Hoeness draws the red line

If there was any doubt about Bayern’s position, Uli Hoeness erased it with typical bluntness. The honorary president framed the question not as business, but as identity.

“Sell Michael Olise for €200 million? He won’t be sold. We play this game for our fans. We have 430,000 members, we have millions of fans all over the world, and it doesn’t help them much if we have €200 million in the bank but play worse football every Saturday because of it.”

That is the core of Bayern’s argument. This is not a club looking to cash in on a hot asset at the peak of his value. This is a club that sees Olise as central to its sporting project and its promise to supporters. The money, however eye-watering, is secondary.

When both the president and the most powerful figure in the club’s modern history speak with this level of certainty, it is not for show. It is a message aimed as much at Madrid as it is at agents and intermediaries circling around the player’s rise.

A season that changes everything

Olise has earned this level of protection. His first full campaign in Bavaria has been nothing short of spectacular: 22 goals and 31 assists in all competitions, numbers that place him among the most productive attacking players anywhere in Europe.

He has not just padded stats in comfortable wins. He has shaped matches, broken games open, and given Bayern a cutting edge from wide areas that had started to dull in recent seasons. At 24, he offers both present dominance and future promise – the exact profile Bayern rarely, if ever, surrender.

The result is a rare alignment inside the club. The executives want him. The coach builds around him. The fans adore him. Hoeness and Hainer have drawn a public line. That combination usually means one thing: the player is staying.

Focus shifts to Les Bleus

While the transfer noise grows outside, Olise’s own focus has already moved elsewhere. His domestic season is over; the next chapter is international.

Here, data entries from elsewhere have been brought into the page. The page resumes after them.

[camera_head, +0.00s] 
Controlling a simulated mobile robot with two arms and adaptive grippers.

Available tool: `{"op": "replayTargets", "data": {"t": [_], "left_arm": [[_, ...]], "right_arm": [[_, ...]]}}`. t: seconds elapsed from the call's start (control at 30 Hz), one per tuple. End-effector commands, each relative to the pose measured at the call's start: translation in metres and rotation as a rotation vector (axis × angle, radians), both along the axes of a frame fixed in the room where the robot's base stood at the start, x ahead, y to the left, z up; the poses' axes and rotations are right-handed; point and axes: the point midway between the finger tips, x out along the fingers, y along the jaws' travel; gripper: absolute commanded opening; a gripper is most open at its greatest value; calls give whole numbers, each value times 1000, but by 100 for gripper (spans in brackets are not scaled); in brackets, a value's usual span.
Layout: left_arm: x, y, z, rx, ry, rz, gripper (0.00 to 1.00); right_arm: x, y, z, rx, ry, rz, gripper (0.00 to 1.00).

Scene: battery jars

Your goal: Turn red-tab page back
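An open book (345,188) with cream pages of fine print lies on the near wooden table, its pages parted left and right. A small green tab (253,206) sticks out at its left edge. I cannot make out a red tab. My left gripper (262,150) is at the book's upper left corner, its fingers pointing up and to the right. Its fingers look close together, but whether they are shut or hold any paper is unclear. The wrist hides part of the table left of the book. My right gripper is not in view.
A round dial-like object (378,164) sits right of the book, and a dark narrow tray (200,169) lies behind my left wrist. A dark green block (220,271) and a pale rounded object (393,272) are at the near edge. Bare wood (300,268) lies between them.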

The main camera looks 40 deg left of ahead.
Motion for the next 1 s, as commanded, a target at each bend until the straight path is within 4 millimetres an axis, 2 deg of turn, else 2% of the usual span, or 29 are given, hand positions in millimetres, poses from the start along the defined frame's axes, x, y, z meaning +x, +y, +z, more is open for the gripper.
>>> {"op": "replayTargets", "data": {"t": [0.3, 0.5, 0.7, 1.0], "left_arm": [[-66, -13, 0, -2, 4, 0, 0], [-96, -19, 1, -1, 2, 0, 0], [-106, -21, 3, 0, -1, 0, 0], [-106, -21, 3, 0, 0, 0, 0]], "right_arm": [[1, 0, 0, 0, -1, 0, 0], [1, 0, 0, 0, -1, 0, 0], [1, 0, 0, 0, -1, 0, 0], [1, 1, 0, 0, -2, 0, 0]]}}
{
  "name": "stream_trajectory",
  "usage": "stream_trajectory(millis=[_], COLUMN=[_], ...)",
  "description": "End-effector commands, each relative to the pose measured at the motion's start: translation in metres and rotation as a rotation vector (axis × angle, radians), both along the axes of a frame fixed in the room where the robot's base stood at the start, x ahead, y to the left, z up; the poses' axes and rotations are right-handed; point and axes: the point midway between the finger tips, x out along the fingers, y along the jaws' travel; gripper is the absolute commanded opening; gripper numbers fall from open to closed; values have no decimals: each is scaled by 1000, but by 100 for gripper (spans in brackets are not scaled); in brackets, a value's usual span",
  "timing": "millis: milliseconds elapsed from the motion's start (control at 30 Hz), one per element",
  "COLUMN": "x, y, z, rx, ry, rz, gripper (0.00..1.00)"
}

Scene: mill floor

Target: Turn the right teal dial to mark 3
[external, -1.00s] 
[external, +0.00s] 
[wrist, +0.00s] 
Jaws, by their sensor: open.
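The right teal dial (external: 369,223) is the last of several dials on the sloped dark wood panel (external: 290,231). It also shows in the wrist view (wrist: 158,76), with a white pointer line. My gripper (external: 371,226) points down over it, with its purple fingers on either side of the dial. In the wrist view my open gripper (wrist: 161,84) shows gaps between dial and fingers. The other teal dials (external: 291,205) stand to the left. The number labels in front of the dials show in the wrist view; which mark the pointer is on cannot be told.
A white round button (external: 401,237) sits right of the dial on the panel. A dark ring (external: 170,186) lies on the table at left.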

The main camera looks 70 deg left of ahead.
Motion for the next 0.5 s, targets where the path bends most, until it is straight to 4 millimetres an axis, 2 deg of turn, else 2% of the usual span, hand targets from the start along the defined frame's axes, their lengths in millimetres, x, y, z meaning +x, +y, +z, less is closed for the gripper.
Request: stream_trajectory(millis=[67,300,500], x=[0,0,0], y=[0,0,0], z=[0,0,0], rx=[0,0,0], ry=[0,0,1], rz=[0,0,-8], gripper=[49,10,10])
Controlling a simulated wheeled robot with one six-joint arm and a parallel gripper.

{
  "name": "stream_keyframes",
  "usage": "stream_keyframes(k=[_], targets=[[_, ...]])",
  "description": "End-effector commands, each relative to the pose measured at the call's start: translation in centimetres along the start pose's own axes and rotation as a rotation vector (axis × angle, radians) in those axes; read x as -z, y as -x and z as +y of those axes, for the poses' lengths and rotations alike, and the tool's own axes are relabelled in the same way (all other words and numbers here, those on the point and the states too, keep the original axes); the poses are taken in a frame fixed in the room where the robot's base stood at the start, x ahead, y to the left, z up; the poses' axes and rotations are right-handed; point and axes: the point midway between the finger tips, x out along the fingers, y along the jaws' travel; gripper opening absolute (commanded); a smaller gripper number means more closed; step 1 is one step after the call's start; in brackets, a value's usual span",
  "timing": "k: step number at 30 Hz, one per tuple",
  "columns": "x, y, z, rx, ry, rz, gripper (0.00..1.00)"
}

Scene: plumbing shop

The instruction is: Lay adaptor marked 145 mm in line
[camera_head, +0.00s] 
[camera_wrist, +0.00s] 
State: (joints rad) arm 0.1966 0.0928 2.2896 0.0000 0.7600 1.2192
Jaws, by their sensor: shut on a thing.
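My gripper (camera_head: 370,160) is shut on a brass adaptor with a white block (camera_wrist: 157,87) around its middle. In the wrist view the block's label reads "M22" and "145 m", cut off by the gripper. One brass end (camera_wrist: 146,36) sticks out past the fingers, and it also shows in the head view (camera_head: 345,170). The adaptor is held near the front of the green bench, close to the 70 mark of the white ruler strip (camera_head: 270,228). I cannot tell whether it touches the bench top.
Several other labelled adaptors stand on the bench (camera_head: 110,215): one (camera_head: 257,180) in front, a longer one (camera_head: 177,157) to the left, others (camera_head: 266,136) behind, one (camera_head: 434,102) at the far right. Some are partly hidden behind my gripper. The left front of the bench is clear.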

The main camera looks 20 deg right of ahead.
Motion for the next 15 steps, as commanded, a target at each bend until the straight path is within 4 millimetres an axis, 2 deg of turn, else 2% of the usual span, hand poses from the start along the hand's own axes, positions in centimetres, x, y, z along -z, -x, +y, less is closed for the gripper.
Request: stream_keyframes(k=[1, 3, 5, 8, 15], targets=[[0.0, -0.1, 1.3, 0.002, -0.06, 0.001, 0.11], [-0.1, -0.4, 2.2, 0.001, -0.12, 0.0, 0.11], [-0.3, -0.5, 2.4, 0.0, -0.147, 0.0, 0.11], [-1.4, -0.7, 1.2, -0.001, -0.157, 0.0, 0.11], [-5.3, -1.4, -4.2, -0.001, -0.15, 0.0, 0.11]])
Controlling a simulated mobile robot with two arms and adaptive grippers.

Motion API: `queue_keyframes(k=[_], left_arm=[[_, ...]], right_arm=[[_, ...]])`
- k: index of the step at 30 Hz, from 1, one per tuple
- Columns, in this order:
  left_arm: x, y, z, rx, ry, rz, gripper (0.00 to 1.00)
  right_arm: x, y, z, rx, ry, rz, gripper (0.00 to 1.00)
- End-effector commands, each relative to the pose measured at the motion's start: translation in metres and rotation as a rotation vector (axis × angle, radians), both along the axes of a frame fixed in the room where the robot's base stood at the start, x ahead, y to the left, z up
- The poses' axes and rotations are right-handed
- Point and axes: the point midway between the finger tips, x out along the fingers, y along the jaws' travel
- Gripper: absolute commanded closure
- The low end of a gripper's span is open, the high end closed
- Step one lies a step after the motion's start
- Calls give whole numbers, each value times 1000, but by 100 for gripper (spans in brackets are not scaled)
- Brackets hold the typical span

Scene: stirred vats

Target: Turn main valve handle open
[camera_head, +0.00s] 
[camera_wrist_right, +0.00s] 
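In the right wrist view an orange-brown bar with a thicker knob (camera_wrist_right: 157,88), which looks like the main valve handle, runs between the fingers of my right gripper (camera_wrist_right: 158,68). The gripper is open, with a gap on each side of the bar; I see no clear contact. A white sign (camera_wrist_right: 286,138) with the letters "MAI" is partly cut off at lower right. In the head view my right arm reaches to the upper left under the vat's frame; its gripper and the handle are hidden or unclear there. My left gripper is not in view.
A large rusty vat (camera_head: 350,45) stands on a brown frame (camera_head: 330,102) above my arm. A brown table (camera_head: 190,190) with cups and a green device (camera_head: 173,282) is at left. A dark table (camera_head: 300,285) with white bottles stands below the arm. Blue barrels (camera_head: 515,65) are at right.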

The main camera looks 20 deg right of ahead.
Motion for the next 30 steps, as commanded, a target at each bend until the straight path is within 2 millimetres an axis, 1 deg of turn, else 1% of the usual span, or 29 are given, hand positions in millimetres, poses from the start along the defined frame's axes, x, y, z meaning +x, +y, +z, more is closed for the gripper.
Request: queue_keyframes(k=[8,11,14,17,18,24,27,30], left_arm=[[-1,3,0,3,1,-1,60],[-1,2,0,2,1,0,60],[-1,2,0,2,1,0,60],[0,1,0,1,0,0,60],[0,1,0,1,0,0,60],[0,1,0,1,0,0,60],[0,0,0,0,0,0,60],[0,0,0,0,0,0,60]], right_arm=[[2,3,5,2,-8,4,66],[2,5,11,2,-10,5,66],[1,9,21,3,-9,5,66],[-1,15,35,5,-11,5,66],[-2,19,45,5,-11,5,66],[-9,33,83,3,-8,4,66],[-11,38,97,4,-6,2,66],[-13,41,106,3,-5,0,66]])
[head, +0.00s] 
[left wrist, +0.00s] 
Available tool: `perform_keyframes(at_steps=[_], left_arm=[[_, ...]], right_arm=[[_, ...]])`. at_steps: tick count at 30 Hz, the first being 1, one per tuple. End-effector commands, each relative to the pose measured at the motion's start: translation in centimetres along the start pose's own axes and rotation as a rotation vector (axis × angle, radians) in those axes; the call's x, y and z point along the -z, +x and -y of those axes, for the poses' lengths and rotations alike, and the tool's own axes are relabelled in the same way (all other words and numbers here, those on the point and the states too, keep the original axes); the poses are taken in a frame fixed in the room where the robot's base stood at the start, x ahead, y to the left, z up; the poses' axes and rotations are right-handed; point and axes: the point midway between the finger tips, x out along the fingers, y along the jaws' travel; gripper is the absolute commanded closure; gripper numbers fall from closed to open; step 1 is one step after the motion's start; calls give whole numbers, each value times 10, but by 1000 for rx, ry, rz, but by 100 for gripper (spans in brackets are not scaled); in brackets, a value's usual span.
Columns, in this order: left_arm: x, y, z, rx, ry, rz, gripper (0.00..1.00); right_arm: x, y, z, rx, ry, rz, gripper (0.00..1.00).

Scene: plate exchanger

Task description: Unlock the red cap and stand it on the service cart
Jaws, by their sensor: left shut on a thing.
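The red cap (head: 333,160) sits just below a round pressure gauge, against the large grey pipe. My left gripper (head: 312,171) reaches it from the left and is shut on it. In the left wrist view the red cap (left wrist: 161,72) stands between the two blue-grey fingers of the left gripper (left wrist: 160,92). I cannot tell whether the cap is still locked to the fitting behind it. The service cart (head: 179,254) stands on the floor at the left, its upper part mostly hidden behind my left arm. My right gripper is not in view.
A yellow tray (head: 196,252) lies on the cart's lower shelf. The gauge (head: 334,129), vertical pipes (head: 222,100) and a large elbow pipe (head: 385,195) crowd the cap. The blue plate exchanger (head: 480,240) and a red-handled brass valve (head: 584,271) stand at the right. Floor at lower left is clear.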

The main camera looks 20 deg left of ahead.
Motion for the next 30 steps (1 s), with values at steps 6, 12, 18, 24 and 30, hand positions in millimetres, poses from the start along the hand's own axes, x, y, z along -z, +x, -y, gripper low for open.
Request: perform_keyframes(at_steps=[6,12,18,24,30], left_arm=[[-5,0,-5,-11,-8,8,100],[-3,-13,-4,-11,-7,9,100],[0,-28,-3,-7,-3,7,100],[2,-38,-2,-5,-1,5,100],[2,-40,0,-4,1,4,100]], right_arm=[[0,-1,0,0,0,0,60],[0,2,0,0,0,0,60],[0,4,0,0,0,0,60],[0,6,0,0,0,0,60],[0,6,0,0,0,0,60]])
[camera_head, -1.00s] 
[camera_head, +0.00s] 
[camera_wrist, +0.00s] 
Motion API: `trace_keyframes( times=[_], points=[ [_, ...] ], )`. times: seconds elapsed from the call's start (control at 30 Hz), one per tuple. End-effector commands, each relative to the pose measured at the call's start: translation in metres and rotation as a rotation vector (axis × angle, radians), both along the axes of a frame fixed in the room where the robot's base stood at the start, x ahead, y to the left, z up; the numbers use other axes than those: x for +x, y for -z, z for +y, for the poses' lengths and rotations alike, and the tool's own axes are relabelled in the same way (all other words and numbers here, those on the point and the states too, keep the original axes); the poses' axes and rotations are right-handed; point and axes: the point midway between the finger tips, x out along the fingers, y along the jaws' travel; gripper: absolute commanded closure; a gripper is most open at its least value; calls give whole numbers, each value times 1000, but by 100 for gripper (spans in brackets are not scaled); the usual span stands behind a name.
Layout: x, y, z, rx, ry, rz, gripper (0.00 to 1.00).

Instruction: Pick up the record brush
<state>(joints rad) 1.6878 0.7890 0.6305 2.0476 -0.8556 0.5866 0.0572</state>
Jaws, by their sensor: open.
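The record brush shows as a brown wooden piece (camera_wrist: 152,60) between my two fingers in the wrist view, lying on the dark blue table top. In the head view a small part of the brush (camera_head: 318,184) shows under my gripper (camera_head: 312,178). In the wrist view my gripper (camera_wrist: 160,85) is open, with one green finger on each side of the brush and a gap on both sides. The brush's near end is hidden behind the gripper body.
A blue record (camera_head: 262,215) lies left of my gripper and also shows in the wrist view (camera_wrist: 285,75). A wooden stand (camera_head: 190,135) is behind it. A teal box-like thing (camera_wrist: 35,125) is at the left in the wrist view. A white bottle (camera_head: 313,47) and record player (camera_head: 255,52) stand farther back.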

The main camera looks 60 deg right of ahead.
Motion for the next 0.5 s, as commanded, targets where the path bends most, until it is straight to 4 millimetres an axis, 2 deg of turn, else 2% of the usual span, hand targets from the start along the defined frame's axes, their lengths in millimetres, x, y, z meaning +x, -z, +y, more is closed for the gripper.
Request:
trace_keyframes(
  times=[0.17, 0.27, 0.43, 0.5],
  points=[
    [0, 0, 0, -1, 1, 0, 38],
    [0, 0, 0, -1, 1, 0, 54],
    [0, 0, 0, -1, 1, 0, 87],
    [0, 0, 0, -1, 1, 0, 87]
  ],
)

He heads into the upcoming tournament with France in sparkling form, fresh from a hat-trick in a 3-1 warm-up win over Northern Ireland. Confidence is high, rhythm is there, and he looks every inch a player ready to carry club form onto the international stage.

Les Bleus face a demanding Group I, with Senegal, Iraq, and Norway offering a mix of physicality, organisation, and unpredictability. For Olise, it is another platform, another test, another chance to show why Europe’s giants are circling.

Perez may yet decide to put a formal offer on Bayern’s desk, if only to prove he tried. But with Munich’s powerbrokers united and unapologetic, and with Olise now locked in on France, the real question is not how much Real Madrid are willing to spend.

It is how long Europe’s richest clubs are prepared to keep chasing a player whose current employers have no intention of opening the door.